#### Short task
Tally the lines below that contain "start". The number is the whole answer.

#### Material
►
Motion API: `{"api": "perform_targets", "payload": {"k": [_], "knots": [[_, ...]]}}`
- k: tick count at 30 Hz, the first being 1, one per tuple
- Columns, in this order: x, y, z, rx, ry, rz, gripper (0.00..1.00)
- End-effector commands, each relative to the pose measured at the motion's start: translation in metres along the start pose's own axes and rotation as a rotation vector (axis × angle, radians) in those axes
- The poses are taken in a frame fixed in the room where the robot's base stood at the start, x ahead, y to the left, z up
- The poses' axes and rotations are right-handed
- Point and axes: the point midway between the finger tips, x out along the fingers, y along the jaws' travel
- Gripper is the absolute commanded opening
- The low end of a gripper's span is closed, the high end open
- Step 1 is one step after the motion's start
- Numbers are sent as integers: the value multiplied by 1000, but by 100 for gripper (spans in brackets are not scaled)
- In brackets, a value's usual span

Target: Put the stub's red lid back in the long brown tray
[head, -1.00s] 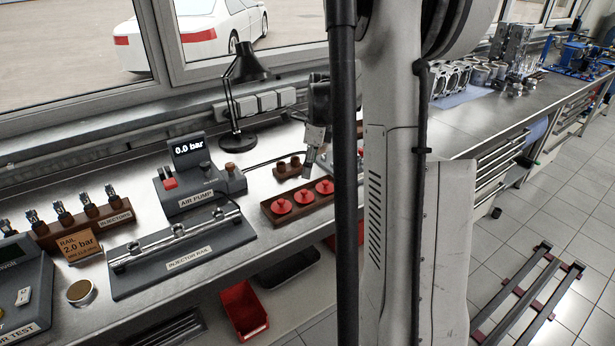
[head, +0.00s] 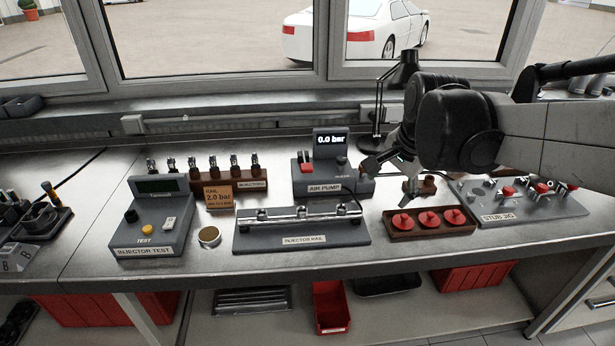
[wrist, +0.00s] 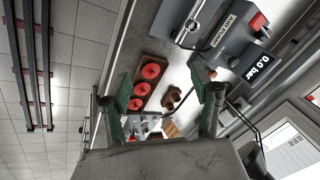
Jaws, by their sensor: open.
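The long brown tray (head: 391,235) lies on the bench with three round red lids in a row, such as the middle lid (head: 429,219). It also shows in the wrist view (wrist: 157,59) between my fingers. The grey stub jig (head: 520,208) stands right of the tray. It carries red-topped parts, such as one (head: 507,191) at its left; I cannot tell which is the stub's lid. My gripper (head: 390,178) is open and empty above the bench behind the tray; its two green-padded fingers (wrist: 160,66) are spread in the wrist view.
A small brown block (wrist: 172,97) lies beside the tray, partly behind my gripper in the head view. The air pump (head: 333,184) and injector rail (head: 300,240) stand left. A black lamp (head: 379,100) stands behind. Bench at the front edge (head: 400,258) is clear.

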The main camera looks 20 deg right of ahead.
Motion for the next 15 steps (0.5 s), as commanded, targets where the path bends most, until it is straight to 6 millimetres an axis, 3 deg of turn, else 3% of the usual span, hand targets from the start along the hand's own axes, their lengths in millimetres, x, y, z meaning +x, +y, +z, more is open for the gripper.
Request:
◄
#### Exercise answer
4